--- begin Recorded data ---

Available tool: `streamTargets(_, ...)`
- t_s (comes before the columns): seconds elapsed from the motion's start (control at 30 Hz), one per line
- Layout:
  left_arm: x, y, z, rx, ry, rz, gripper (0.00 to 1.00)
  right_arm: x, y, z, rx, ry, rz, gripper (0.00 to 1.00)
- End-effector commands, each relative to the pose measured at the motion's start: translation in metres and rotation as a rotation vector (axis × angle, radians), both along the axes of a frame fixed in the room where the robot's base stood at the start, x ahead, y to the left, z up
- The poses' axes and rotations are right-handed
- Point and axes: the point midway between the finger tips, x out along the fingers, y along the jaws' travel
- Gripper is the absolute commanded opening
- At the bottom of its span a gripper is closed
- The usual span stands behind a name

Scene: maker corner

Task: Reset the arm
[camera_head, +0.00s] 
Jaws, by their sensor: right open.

--- end Recorded data ---

#### Instructions for the task
Write out once more the lines above beginning at the line with "Task: Reset the arm"; continue through the final line and stop there.

#### Written solution
Task: Reset the arm
[camera_head, +0.00s] 
Jaws, by their sensor: right open.

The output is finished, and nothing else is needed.